International Women’s Day on 8 March is an important day in many churches including South Woden, a community who has long valued inclusive and egalitarian policies and practices.

One cannot define the divine in terms of our own human gender. Our practice here as we sing psalm verses is carefully to paraphrase the sung text to avoid referring to God (and people) in the male terms common in most biblical translations; The emergent psalter is a favoured source for its inclusive language.

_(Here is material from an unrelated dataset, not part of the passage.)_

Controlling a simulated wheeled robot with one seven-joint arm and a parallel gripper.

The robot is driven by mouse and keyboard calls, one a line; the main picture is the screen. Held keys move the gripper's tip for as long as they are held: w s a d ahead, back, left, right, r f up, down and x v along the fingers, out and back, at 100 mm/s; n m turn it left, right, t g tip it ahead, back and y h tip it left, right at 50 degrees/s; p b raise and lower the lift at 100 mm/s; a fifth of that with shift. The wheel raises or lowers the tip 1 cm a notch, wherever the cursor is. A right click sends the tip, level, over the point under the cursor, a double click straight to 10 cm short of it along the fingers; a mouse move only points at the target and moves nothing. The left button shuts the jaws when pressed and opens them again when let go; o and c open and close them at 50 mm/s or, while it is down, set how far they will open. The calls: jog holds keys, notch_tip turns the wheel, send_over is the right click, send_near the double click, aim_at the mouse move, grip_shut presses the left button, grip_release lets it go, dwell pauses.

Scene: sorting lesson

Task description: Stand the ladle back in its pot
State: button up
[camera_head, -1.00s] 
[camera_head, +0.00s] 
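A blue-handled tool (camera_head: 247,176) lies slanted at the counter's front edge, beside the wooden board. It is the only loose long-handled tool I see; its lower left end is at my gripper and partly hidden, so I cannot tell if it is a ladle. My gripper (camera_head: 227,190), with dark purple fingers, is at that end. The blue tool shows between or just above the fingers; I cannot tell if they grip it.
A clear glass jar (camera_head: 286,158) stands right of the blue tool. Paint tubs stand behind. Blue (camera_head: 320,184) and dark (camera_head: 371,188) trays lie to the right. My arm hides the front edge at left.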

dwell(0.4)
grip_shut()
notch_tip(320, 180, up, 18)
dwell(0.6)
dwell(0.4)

However, the psalms recognise images of God as feminine spirit and creator, as well as ideas of mothering or midwife (22:9, 113:9, 127), the prophetic (68:11) and other female influences. This includes the provision of shelter and care (22:9-10) as beautifully seen in the ancient Beguinale women’s order and their houses of refuge and faith in many cities.
Psalm 131 sounds as though its author may well have been a woman.The author’s experience of the divine is related directly to the mother rather than the father, affirming the mother’s strong and beautiful role in nurturing confident, content and independent children.

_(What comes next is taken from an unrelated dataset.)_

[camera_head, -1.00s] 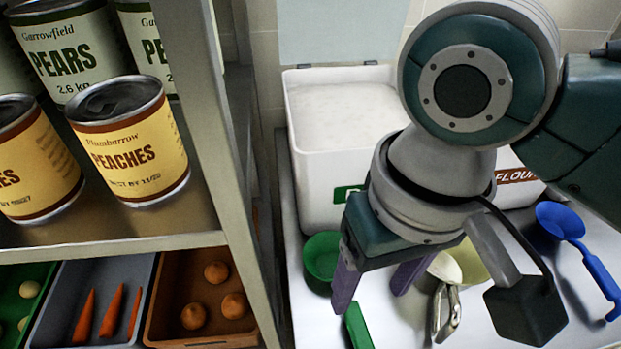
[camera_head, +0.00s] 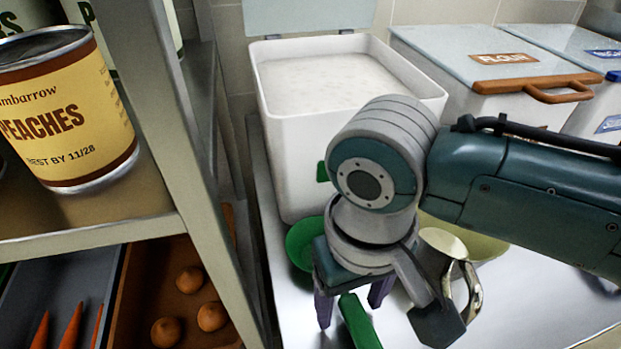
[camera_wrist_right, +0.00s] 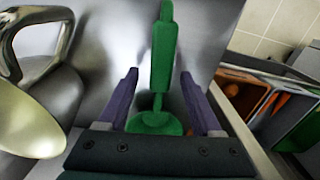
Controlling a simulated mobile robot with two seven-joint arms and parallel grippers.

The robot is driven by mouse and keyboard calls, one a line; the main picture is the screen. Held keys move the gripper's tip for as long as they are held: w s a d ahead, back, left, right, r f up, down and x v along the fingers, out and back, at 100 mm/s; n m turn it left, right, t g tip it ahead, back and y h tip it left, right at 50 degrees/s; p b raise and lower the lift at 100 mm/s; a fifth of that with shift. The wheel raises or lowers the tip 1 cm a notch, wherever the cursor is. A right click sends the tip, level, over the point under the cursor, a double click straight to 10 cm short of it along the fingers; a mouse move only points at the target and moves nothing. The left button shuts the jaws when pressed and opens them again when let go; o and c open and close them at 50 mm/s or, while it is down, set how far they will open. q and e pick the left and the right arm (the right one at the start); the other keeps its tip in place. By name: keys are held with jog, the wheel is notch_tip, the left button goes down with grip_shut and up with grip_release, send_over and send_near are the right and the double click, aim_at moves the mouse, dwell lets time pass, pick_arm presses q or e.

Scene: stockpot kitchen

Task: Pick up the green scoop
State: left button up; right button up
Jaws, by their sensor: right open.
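The green scoop (camera_head: 358,322) lies on the metal counter in front of the open white bin. Its bowl (camera_head: 300,243) shows left of my right gripper, and its handle points toward the viewer. My right gripper (camera_head: 352,302) is open and reaches down over the scoop. In the right wrist view the scoop's handle (camera_wrist_right: 163,55) runs up between and beyond the two purple fingers of the right gripper (camera_wrist_right: 159,80), with a gap on each side. The scoop's bowl is partly hidden by the gripper body there. My left gripper is not in view.
The open white bin (camera_head: 300,160) stands behind. A shelf post (camera_head: 205,190) rises at the left. Closed bins, one labelled flour (camera_head: 505,60), stand at the back right.

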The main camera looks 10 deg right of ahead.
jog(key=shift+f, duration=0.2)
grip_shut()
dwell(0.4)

On the other hand, the psalms omit some courageous women when equivalent male prophets are mentioned by name (Miriam in Ps. 99). Pity, but perhaps this just reflects the pattern of other records and writings in those early cultures when men wrote the poetry, policy and history. This is no reason to discount this ancient poetry. An inclusive linguistic, contextual and poetic interpretation — and recalling the esteem with which Jesus regarded women as recorded in John’s gospel — helps balance and fill in the gaps for modern sensibilities.
The Psalm
Psalm 32 itself is one of the psalms of penitence (the second after Ps. 6; this theme takes up the first half of the song), and also of refuge (vv. 6 -7; see comment above). But then it changes direction, breaks into other riffs of guidance or wisdom (8-9) and finally thanksgiving. A brief tweet by Ben Myers sweetly summarises:
When I finally got the courage to confess my sins, I discovered You weren’t even listening. You were singing to me. #psalmtweets
The music
At South Woden this Sunday there will be no sung psalm. Elsewhere, readers and singers might well draw on the guidance thread in verse 8 with a memorable and lilting Isaac Everett antiphon, chords slipping easily from minor to relative major sequences and back again in a short space:
Show me which way to go, counsel me with your eye upon me
Psalms for all seasons suggests You are my hiding place, which many groups will enjoy. If a few good sight-readers are available, two short trios are worth a look:
- Orlando di Lasso, Dixi confitebor, verse 5 only; starts simply but becomes more complex; excerpt shown in the illustration. Readers may recall that Lassus wrote a famous and much more ambitious set of Penitential Psalms, including this one.
- Thomas Tomkins, Blessed is he, verses 1 and 2.